やきものの総称を「陶器」と言っていますが、その中には磁器と陶器があります。
陶芸家は、磁器のことを「石もの」、陶器のことを「土もの」と呼んでおります。
 「(磁器)石もの」は陶石(硬い石の白い粉)、長石等の主原料で作られています。


産地では瀬戸、有田、九谷などが有名です。(もちろん、有田などでは現在は、磁器だけでなく陶器も作られていますので限定はできなくなっていますが。)
日常、一般的に使われている茶碗や湯のみは磁器がよく使われています。
(これらを「せともの」と呼ぶのも産地名の「瀬戸」からきています。
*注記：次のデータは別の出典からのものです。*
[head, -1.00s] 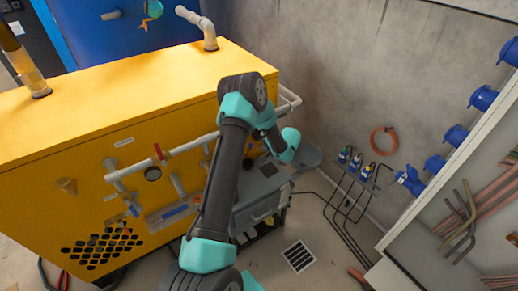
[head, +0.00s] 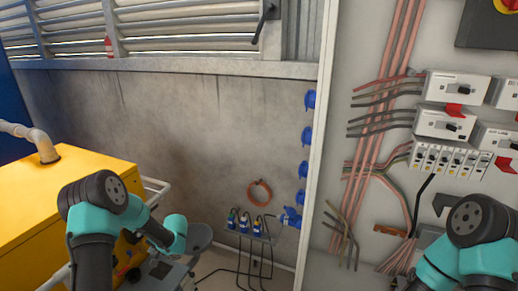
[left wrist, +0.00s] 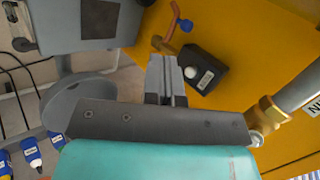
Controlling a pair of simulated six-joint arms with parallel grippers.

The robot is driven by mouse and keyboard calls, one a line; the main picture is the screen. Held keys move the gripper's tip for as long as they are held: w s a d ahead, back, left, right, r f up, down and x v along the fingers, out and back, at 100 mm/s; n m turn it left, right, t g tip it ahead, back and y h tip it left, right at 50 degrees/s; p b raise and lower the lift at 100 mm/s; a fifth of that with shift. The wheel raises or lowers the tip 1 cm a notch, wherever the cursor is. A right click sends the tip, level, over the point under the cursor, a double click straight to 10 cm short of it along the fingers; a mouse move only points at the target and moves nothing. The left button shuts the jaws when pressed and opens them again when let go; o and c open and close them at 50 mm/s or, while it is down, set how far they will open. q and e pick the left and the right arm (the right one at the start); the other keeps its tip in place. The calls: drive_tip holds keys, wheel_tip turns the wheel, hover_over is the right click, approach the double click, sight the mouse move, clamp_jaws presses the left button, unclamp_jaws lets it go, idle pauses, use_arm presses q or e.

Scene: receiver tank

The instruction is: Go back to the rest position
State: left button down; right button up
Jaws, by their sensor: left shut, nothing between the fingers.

)
反面、芸術作品としても整った美しさでいろいろなものが生み出されています。


 「(陶器)土もの」は粘土(白色から黒色までと種類が多い)で作られ、うつわとしては、吸水性が高いために水が染み込みやすく、洗いにくく、においが付
きやすくピンと叩くと低い音がします。
とは言うものの、やわらかな暖かみがあり、各地で産出された粘土の特質によって異なった趣のある作品ができます。
私はこの「味わい」という意味では陶器の方が芸術性豊かなものがあると思っています。


 一般的な磁器と陶器の特徴を述べましたが、例えば、志野焼に使われる志野土(しのつち)、薩摩焼によく使われる粟田粘土(あわたねんど)、仁清土(にんせいど)、などは、粘土自体も焼きあがりも白色となり、見分けがつきにくいのですが、これらは陶器です。
また「薄いものが磁器」とは限りません。土ものでも、極限までうすく作られたうつわもあります。(ただし、強度はありませんが。)
やはり微妙な違いに関しては、ひとめでわかりにくいかもしれません。
実際にご自分の手で土に親しみ、作品を作っていくことによって、五感で自然に分かるようになると思います。